To combat that idea, this group of smart Boston ladies mailed surveys to their peers, collected the results and collaborated with the Massachusetts Bureau of Labor Statistics on a scientific paper called “Health Statistics of Female College Graduates.” It destroyed the notion that women must choose between their bodies and their brains.

That groundbreaking group eventually called itself the American Association of University Women; its branches quickly spread from coast to coast. AAUW’s mission is to open up the world of higher education for women; that means everything from providing scholarships and mentorships for women entering science and engineering fields to fighting gender discrimination through leadership development, policy advocacy and lawsuits.

On Nov. 14, you can attend a luncheon performance that reviews, in fashionable style, the whole history of AAUW in Vancouver. The local chapter, founded by a gathering of 23 women at the Evergreen Hotel on lower Main Street on Nov. 14, 1931, will celebrate its 85th birthday with an original play called “Thinking Back, Looking Forward.”

If You Go

• What: Luncheon and “Thinking Back, Looking Forward,” an original play about the Vancouver branch of the American Association of University Women.

• When:11 a.m. Nov. 14.

• Where:Red Cross Building, Fort Vancouver National Site, 605 Barnes St.

• Tickets: $35.

• Reservations:Required by Nov. 4.

• On the web: http://vancouver-wa.aauw.net/

Through the years

The play is a series of eight monologues, each one depicting a local AAUW president in a given decade, relating the lives of Vancouver women to developments in the world beyond. According to a history on its website, that first Depression-era meeting in Vancouver really set the pace because so much was happening. Schools were closing and children were being forced to work. Men were out of work, and women’s status was changing fast.

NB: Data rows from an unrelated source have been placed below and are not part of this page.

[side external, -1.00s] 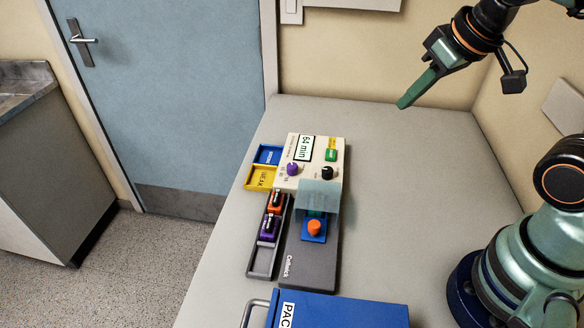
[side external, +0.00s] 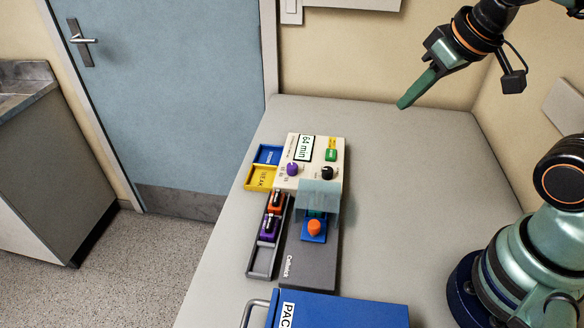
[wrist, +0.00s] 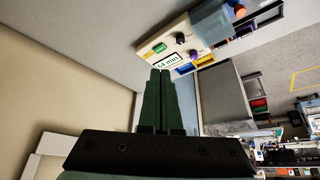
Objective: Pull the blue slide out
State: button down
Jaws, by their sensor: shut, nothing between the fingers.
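The blue slide (side external: 313,232) with an orange knob (side external: 314,227) sits on the dark grey base of the pump (side external: 312,258). A translucent blue cover (side external: 318,197) stands over its upper part and partly hides it. The pump's cream panel (side external: 334,183) has a display reading 64 min, a green button, and purple and black knobs. The pump's panel also shows in the wrist view (wrist: 174,36). My gripper (side external: 402,105) is shut and empty, in the air to the upper right of the pump and well apart from it. Its closed fingers show in the wrist view (wrist: 161,75).
A dark tray (side external: 262,262) with orange and purple pieces lies left of the pump. Blue (side external: 268,154) and yellow (side external: 262,177) trays lie beside the panel. A blue box (side external: 345,310) with a handle stands at the front. The table right of the pump is clear.

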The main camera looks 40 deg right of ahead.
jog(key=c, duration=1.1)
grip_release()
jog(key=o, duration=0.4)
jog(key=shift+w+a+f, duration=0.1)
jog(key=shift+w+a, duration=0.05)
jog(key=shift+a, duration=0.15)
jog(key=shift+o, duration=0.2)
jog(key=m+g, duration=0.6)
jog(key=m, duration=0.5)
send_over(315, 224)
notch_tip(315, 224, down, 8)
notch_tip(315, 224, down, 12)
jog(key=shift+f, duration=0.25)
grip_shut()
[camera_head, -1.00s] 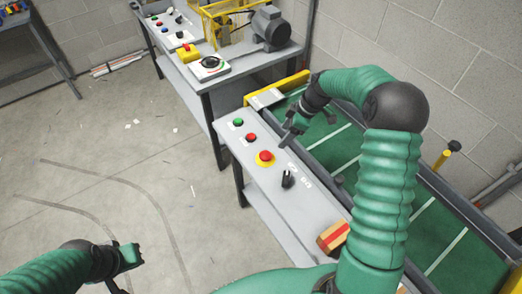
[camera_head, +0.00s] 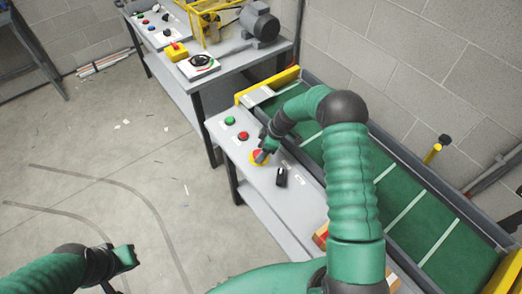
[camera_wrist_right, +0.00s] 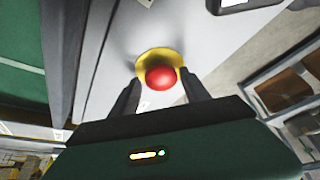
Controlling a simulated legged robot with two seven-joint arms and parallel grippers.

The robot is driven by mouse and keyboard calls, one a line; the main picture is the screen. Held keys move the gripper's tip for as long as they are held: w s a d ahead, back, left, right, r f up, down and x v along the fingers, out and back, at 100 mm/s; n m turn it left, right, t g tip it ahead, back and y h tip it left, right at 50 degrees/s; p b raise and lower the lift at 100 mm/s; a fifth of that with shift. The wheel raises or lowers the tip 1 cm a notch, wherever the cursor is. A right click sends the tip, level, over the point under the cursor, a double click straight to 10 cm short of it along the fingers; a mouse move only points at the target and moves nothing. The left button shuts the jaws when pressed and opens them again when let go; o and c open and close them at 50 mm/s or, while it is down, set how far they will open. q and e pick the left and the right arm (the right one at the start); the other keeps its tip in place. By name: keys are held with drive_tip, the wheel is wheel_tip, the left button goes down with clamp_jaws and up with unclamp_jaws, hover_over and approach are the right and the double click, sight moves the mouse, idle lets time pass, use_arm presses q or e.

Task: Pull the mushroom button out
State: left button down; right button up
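The red mushroom button with its yellow base (camera_head: 258,155) sits on the grey control panel (camera_head: 222,136), mostly hidden by my right gripper in the head view. In the right wrist view the red button head (camera_wrist_right: 160,76) shows clearly on its yellow ring. My right gripper (camera_head: 263,152) is at the button; its two dark fingers stand apart, one on each side of the red head. I cannot tell whether they touch it. My left gripper (camera_head: 122,258) hangs at the lower left over the floor, far from the panel; its opening is unclear.
A green push button (camera_head: 230,120), a red push button (camera_head: 243,135) and a black selector switch (camera_head: 281,177) are on the same panel. The green conveyor (camera_head: 400,205) runs alongside. A bench with a motor (camera_head: 259,24) stands behind. The floor at left is mostly clear.

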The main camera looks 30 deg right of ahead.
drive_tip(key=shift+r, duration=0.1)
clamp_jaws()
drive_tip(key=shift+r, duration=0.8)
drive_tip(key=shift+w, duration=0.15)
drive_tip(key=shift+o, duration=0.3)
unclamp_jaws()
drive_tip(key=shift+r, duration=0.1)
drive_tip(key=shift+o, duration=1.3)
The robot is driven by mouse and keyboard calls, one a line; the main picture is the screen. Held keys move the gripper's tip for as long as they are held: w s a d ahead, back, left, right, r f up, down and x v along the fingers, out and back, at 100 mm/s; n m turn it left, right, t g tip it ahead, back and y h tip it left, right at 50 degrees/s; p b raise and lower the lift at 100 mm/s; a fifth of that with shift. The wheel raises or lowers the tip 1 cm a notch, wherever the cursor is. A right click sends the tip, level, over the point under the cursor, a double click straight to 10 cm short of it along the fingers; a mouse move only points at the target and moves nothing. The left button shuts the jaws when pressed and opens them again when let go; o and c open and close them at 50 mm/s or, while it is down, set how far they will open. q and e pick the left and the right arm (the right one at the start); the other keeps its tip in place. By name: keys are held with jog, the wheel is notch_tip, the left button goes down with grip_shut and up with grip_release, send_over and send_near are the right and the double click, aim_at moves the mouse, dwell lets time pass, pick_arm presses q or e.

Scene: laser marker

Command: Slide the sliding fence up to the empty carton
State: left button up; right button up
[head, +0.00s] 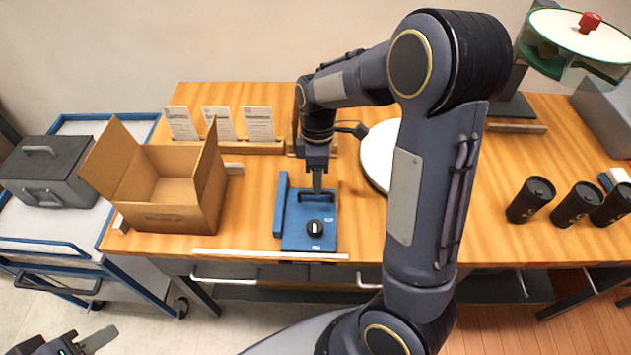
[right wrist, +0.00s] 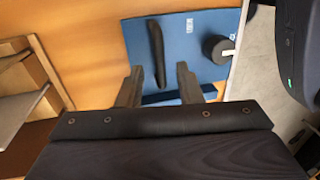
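The sliding fence (head: 295,238) is a blue plate with a raised blue wall along its left side, facing the carton. It carries a black bar handle (right wrist: 156,50) and a round black knob (head: 315,228). The empty carton (head: 165,218) is an open brown box with flaps up, left of the fence, with bare table between them. My right gripper (head: 317,188) is above the fence by the handle. In the right wrist view its fingers (right wrist: 158,88) are apart, the handle's near end between them; contact is unclear. My left gripper (head: 80,344) is at the bottom left, partly cut off.
Card stands (head: 222,146) line the back left. A white disc (head: 380,155) is right of the fence, partly behind my right arm. Black cups (head: 530,200) stand at the right. A white strip (head: 270,255) runs along the front edge. A blue cart (head: 60,240) holds a grey case (head: 50,170).

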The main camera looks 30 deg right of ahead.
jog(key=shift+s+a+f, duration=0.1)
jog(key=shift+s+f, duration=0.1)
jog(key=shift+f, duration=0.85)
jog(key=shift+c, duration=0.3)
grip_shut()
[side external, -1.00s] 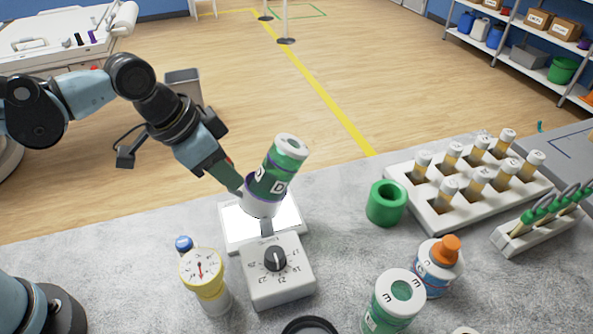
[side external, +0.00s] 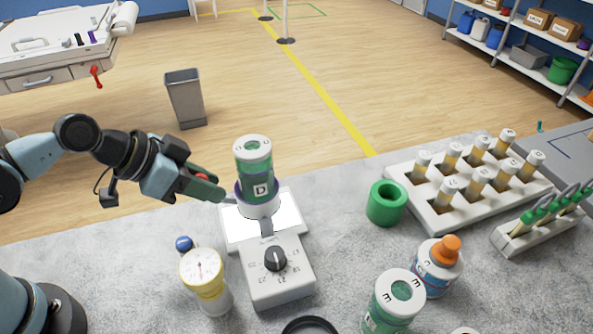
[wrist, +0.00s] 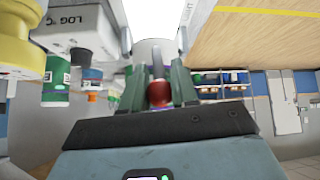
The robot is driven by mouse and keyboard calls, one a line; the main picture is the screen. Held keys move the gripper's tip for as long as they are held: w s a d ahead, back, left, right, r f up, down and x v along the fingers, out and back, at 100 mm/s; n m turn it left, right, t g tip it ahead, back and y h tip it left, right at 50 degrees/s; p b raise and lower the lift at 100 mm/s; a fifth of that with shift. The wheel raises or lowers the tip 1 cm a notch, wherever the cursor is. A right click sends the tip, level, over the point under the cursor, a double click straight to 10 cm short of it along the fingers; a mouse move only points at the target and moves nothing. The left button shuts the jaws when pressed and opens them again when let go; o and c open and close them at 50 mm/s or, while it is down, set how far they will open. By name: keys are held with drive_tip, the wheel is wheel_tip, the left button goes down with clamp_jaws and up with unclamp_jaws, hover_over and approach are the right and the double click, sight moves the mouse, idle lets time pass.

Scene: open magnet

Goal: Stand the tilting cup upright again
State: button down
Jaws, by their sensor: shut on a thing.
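The tilting cup (side external: 258,207), white with a purple rim, stands about upright at the back of a white dial unit. A green container (side external: 254,163) with a white lid and the letter D sits in it. My gripper (side external: 224,196) is just left of the cup, low and reaching in sideways. In the wrist view my gripper (wrist: 158,88) has its green fingers closed around a small red knob (wrist: 158,94).
The dial unit (side external: 287,285) is in front of the cup, beside a bright white plate (side external: 289,211).

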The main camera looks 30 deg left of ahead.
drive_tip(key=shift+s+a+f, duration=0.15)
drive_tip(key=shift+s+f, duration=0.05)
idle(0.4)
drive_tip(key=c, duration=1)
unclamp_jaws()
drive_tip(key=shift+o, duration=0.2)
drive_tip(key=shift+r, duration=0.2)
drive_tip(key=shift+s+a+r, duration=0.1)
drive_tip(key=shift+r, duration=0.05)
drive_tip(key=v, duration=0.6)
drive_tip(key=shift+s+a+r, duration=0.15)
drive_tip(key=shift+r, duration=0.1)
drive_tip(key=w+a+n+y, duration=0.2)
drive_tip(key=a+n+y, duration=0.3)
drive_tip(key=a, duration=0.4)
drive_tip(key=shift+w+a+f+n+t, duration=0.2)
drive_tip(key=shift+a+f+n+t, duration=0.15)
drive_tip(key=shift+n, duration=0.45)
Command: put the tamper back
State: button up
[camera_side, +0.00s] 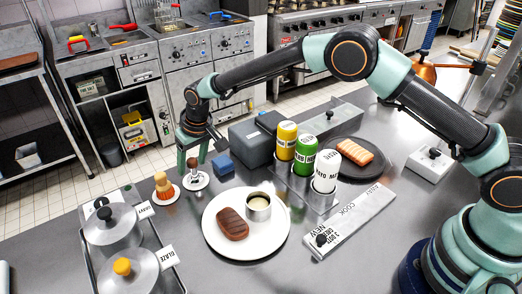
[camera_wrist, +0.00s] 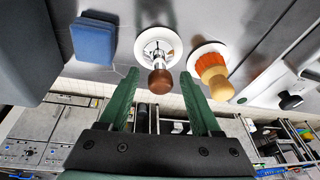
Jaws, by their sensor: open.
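The tamper, with a brown knob and a shiny metal lower part, stands upright on a small white round disc (camera_side: 203,184). Its knob shows in the side view (camera_side: 192,162) and in the wrist view (camera_wrist: 160,82), where the disc (camera_wrist: 171,38) also shows. My gripper (camera_side: 194,158) points down over the tamper. In the wrist view, my gripper's green fingers (camera_wrist: 160,74) are open, one on each side of the brown knob, with gaps between. I cannot tell exactly how far down the knob the fingertips reach.
A brush with orange bristles (camera_side: 163,188) stands on its own white disc close by the tamper. A blue block (camera_side: 217,164) lies on the other side. Lidded pots (camera_side: 120,245), a plate (camera_side: 220,245) with meat and a cup, and a bottle rack (camera_side: 290,185) stand around.

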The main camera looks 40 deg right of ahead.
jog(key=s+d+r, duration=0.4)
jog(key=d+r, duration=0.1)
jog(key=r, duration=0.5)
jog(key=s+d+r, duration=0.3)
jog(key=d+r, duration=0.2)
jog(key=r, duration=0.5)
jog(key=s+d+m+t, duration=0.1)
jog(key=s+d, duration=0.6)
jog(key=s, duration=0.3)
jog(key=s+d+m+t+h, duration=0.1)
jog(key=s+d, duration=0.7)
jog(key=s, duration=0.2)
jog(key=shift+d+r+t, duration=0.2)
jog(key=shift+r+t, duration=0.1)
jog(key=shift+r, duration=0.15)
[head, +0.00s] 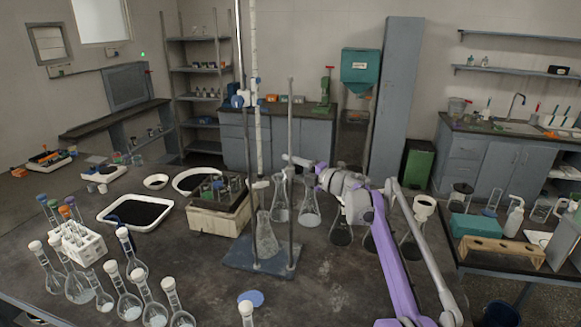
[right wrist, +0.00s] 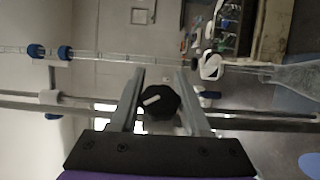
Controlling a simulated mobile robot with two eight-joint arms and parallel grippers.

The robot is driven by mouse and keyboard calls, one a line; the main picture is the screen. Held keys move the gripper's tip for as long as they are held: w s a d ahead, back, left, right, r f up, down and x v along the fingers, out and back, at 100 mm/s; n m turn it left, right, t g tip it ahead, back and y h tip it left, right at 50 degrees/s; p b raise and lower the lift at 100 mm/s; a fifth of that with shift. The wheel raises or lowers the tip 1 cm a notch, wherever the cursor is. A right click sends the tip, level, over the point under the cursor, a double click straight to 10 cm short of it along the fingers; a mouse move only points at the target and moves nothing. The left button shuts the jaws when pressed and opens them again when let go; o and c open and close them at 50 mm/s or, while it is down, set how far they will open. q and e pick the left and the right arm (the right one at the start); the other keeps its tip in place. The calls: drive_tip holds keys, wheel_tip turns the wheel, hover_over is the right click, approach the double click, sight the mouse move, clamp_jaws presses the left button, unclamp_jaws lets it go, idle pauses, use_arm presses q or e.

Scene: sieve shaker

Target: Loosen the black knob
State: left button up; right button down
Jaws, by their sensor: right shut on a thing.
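The black knob (right wrist: 159,102) with a white bar mark shows in the right wrist view, between the two fingers of my right gripper (right wrist: 160,82). The gripper is shut on it. In the head view my right gripper (head: 296,161) reaches from the right to the upright metal rod (head: 291,115) of a stand; the knob cannot be made out there. A clear burette (head: 254,60) with blue clamps (head: 241,98) stands beside the rods. A conical flask (head: 266,238) stands below it on the blue base plate (head: 248,262). My left gripper is not in view.
Several flasks (head: 309,208) stand close under and beside my right arm. White-stoppered flasks and a tube rack (head: 82,248) fill the front left. A wooden box (head: 212,222) and black-lined tray (head: 105,212) lie left of the stand. Bare bench shows at front centre.

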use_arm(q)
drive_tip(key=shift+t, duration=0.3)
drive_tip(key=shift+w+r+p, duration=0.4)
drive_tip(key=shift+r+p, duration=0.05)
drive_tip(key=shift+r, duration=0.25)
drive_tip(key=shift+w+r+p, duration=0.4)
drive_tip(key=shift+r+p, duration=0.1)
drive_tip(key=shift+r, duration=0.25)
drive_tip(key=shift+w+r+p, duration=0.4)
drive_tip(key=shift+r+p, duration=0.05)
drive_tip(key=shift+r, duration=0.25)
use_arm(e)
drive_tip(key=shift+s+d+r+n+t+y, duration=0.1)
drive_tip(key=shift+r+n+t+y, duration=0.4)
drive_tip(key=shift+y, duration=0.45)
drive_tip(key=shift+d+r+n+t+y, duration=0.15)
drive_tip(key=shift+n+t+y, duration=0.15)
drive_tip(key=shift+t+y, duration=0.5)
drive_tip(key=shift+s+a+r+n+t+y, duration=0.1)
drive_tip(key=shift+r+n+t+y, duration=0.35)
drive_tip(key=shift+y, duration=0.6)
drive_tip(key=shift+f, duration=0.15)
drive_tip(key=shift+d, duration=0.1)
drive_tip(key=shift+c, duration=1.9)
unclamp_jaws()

AAUW had already researched and reported, as early as 1913, that women were not paid equally to men for doing equal work. In the century since, it has supported women doing scientific research (including helping to buy a gram of radium for Marie Curie, the Nobel Prize-winning radiation scientist), assisted refugees (especially female scholars) fleeing Europe during World War II, supported the establishment of the United Nations, and fought racial discrimination and environmental degradation.

In 1987, it even voted to allow men in.

“Having done the research needed to write the scripts, I was gratified to find how involved in the social and legal issues of each era the members of our branch have been,” current AAUW Vancouver president Kathy Walker wrote in an email. “From fighting for civil rights to bucking Senator McCarthy, from supporting the USO and selling war bonds during WWII, to fighting for women’s rights in the ’70s and beyond.”

The Vancouver AAUW is now mostly focused on fundraising for scholarships to Clark College and Washington State University Vancouver. It holds meetings at 10 a.m. the second Saturday of most months (except November and December) at Pacific Continental Bank, 101 Sixth St., downtown Vancouver. It has 81 members right now, Walker said.

Nationwide, according to the AAUW website, there are 1,000 branches and 170,000 members and supporters.